How to get document by id (Get API) on a time series multi indexes environment?


(Elia Palme) #1

On a time series multi index environment where a new index is created every month what is the best approach to search for a document by id to ensure the document is unique among all indexes?
I came up with two solutions:

  1. Using the search API and search across multiple indexes using a wildcard for the index name.
    pro: Simple and supposingly the standard approach.
    cons:Does not provide realtime results, it's affected by the refresh rate.

Because in our setup it could happen that the same documents is potentially added to the index in a very short amount of time we would prefer to use the Get API since it provides realtime results.

  1. Using the multi Get API and individually query every index. In order to get all indexes that need to be queried in the multi get request we first use the Get Index API specifying the indexes to be searched with a wildcard.
    pro: provides realtime data.
    cons: we don't know if this is scalable (max 12 indexes) and what the performance of the Get Index API is.

Anyone has a better suggestion on how we could achieve this, or any insight if the proposed method 2) is sustainable?


(Mark Walkom) #2

A GET on an ID is super fast, so even a mget will be efficient.


(Elia Palme) #3

I am actually more concerned about the "Get Index" API.
In order to run the Multi Get request I need to retreive the names of all available indexes at an exact point in time.
How scalable is this approach? Is the "Get Index" API meant to support multiple calls per second?
What is the performance of the "Get Index" API? Is it distributed or always handled by the master node? Does it provide realtime data or is it affected by a refresh rate?
Those are the kind of questions that worry me about approach 2).


(Christian Dahlqvist) #4

Why not use the cat indices API?


(Elia Palme) #5

The Cat Indices API sounds a bit of an overkill, it provides a lot of unnecessary informations such as the number of documents, index status, etc. I am worried that it would consume quite a substantial amount of bandwidth.

Actually I just realised the Get Index API it's probably even worst in terms of bandwidth since all index informations are returned.


(Christian Dahlqvist) #6

You can control what it returns. GET /_cat/indices/filebeat*?v&h=I would just return a header and a list of the indices matching the filebeat* pattern.


(Elia Palme) #7

Unfortunately this API is not supported by the Java client. I probably need to use the ClusterStateRequest as explained in this discussion.

Somehow I feel this is getting over complicated.
Doing a realtime lookup for a unique id across multiple indices (time series) sounds like a common use case.

Am I miss using Elasticsearch or is my set-up wrong? Is there a better way than getting all indices names and running a Multi Get to achieve this?


(Mark Walkom) #8

Just use a wildcard in the index name then, that's supported.


(Elia Palme) #9

Well as I wrote in the post I need realtime querying. So I suppose Search API with wildcard is not an option.
Or is there a way to mitigate the refresh rate issue?


(Elia Palme) #10

I run some stress tests to better understand the amount of data and avg response time for the mentioned approaches.

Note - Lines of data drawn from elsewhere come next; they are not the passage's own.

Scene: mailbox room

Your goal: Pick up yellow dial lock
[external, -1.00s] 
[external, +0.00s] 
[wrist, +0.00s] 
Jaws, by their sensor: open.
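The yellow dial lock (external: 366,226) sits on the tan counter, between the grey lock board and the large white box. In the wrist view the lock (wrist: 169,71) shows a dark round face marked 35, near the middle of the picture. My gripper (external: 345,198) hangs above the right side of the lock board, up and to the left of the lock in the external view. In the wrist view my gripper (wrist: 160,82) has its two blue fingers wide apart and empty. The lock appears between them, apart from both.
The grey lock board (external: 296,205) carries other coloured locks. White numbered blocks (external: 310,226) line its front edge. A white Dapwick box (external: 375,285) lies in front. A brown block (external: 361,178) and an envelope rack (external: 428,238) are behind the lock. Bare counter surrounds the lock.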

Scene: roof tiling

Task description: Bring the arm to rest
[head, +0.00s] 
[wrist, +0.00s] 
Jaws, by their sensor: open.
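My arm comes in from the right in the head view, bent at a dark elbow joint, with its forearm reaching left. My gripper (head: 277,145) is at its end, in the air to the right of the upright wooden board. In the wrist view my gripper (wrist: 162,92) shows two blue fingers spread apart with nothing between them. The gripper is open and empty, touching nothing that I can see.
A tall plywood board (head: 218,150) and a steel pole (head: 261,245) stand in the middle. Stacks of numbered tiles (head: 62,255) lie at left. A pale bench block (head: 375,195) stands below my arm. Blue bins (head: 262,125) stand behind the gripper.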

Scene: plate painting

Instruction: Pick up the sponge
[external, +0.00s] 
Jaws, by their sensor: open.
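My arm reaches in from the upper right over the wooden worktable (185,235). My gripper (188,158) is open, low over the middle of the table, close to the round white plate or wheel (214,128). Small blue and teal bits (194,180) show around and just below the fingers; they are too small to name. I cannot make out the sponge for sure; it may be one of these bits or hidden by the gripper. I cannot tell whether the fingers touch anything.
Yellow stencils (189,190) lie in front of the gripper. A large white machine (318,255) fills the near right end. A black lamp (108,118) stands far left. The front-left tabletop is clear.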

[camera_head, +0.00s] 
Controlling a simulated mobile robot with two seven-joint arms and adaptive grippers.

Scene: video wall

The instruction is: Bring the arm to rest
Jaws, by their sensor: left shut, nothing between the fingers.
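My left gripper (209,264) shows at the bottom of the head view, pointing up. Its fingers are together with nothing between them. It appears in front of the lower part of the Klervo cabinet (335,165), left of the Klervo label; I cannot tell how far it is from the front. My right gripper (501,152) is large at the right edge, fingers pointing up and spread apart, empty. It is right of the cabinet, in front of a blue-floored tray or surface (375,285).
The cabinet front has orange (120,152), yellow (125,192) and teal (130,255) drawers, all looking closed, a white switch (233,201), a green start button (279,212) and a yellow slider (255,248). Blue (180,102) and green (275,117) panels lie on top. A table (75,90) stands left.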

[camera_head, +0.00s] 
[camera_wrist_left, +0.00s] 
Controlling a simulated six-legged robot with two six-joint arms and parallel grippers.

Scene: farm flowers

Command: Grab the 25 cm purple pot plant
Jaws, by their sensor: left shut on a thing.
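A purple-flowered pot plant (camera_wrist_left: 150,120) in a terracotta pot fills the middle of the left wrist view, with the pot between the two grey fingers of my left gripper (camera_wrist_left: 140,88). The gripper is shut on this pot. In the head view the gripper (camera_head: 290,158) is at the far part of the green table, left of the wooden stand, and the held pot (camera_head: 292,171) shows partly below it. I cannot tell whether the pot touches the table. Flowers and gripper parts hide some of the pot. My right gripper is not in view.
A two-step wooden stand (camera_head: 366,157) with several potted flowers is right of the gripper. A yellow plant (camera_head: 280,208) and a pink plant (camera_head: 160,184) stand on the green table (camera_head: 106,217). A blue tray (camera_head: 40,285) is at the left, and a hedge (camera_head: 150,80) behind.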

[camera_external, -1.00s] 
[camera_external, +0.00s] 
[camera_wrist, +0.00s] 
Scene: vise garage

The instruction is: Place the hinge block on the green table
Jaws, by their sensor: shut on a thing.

  1. Get Index API (winner and baseline)
    final GetIndexRequest getIndexRequest = new
    GetIndexRequest().indices("indexname-*").features(GetIndexRequest.Feature.ALIASES);
    client.admin().indices().getIndex(getIndexRequest).actionGet().getIndices();

  2. Cat Indices API +30% avg response time, +10% data transfered
    GET /_cat/indices/indexname-*?&h=index

  3. Cluster State API +400% avg respone time, +30'000% data transfer
    final ClusterStateRequest clusterStateRequest = new ClusterStateRequest();
    final IndicesOptions strictExpandIndicesOptions = IndicesOptions.strictExpand();
    client.admin().cluster().state(clusterStateRequest).get().getState().getMetaData().getIndices()

My understanding is that the most efficient method to retrieve all indices matching a wildcard is the Get Index API if the request is limited to the ALIASES feature.

To recap, it seem that in order to:

Do a realtime lookup for a unique document id across multiple indices (time series) a combination of the Get Index API and Multi Get API is the most efficient way.

Could anybody with an understanding of the implementation of those APIs confirm my findings?

p.s. Please note that a Search with an index wildcard is not an option since realtime data are required.


(system) #11

This topic was automatically closed 28 days after the last reply. New replies are no longer allowed.